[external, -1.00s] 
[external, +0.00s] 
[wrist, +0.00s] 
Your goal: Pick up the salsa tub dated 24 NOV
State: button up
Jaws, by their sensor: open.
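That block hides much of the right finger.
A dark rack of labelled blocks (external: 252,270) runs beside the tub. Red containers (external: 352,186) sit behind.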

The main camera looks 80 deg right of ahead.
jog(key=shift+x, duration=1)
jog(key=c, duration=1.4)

#### [WHAT YOU HAVE TO DO]
Retype only the lines running from the line with "Jaws, by their sensor: open." to the end of the listing, including both of those lines.

#### [REPLY]
Jaws, by their sensor: open.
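That block hides much of the right finger.
A dark rack of labelled blocks (external: 252,270) runs beside the tub. Red containers (external: 352,186) sit behind.

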The main camera looks 80 deg right of ahead.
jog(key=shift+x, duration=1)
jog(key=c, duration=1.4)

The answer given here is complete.